How can anyone with objectivity claim that these things that have been provided do not impact positively on the lives of the people? Their criticisms cannot go beyond their parochial interests, and I do know that the people will not believe them.'

The structure of the local governments as per the zones is also instructive. Out of the 13 local governments of the state, the South has five, which makes it electorally influential and politically crucial. The local governments that make up the zone, which includes the state capital, Lafia, are Obi, Keana, Awe and Doma.

The West also has five in Keffi, Nassarawa, Toto, Karu and Kokoana.

The North has only three, Nasarawa Eggon, Akwanga and Wamba. This perhaps explains why it is always holding the wrong end of the stick, including appointment to Federal agencies.

Godfather syndrome
Former governor, Abdullahi Adamu, who is now aspiring to be senator representing the West, played more than a godfather's role in the emergence of Akwe Doma as governor in 2007. To that extent, the present government reveres him, and is always ever willing to accord him due recognition in all schemes.

Thus, the government has since inception not reversed any of Adamu's programmes, no matter how controversial.

The ex-governor on his part, has conducted himself with utmost reverence and statesmanship, avoiding meddlesomeness. The only time he made some innocuous remarks on the leadership style of his successor, the government quickly responded with a revelation that only N5m was met in the treasury, on assumption of office.
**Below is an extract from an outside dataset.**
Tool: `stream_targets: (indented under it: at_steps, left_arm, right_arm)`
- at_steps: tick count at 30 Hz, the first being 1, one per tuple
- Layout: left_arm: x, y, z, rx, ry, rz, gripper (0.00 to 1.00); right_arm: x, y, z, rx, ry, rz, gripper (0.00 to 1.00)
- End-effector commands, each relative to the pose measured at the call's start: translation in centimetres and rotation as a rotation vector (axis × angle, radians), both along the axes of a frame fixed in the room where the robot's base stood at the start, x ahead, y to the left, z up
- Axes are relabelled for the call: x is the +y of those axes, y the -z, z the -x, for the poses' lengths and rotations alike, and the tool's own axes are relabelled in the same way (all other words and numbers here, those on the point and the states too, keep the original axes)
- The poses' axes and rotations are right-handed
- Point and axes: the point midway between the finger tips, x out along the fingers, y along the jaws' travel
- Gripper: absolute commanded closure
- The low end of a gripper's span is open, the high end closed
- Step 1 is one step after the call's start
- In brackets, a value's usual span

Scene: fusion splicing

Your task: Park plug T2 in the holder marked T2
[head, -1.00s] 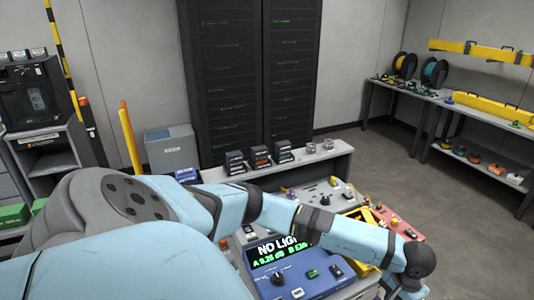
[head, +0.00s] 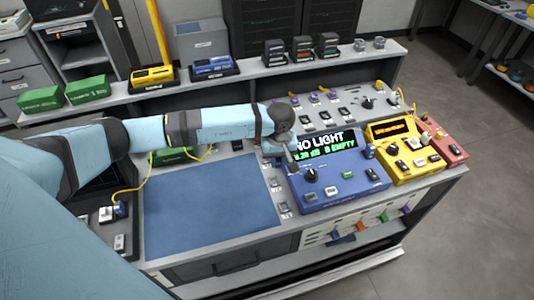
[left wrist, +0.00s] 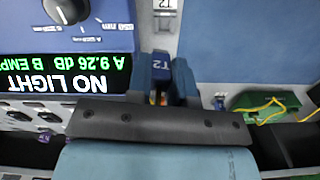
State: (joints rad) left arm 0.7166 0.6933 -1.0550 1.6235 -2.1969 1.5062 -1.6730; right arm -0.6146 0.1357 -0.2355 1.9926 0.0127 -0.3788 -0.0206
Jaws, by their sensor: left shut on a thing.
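My left gripper (left wrist: 160,85) is shut on the plug T2 (left wrist: 158,97), a small blue plug with a T2 label between the fingers. In the head view my left gripper (head: 277,152) hangs over the strip between the blue mat and the blue meter; the plug is too small to make out there. The holder marked T2 (left wrist: 164,22) shows in the left wrist view at the top edge, in line with the fingers and a little away from them. Whether the plug touches anything below is hidden. My right gripper is not in view.
The blue meter (head: 340,185) reads NO LIGHT, with B EMPTY. Left of the strip lies a bare blue mat (head: 210,210). A yellow unit (head: 410,165) and a red unit (head: 447,150) stand right of the meter. A green tray with yellow fibre (left wrist: 265,105) is near the gripper.

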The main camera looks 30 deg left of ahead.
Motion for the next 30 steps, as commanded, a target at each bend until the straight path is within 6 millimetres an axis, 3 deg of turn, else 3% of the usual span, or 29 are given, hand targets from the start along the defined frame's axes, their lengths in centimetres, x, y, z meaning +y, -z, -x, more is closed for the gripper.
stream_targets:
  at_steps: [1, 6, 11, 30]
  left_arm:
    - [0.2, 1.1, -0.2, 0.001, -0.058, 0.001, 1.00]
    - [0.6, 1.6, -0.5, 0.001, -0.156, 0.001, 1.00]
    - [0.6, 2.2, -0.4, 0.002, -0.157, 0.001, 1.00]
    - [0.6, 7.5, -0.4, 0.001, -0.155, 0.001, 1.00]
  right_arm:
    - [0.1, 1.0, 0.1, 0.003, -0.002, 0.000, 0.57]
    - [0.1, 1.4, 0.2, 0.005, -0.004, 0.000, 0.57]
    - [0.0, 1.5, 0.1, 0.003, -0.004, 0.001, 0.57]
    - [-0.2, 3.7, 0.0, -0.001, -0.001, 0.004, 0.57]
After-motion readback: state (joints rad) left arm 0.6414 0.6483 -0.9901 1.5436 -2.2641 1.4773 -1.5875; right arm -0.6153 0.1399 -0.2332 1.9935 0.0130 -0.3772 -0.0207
But so far, godfather and godson tread cautiously and have had no hitches. Adamu had in 2006 supported and groomed Barrister Musa Husseini to succeed him, but made a grand retreat to back Akwe Doma at the tail end of the campaigns, in a swift and rather complex twist.

On the face value, the PDP looks set to retain the governorship seat in 2011.

It has the structure and the people to deliver. However, in valid and credible polls, the factors of religion, the popularity of the aspirants without recourse to political platform, may come in handy in shaping the course of events.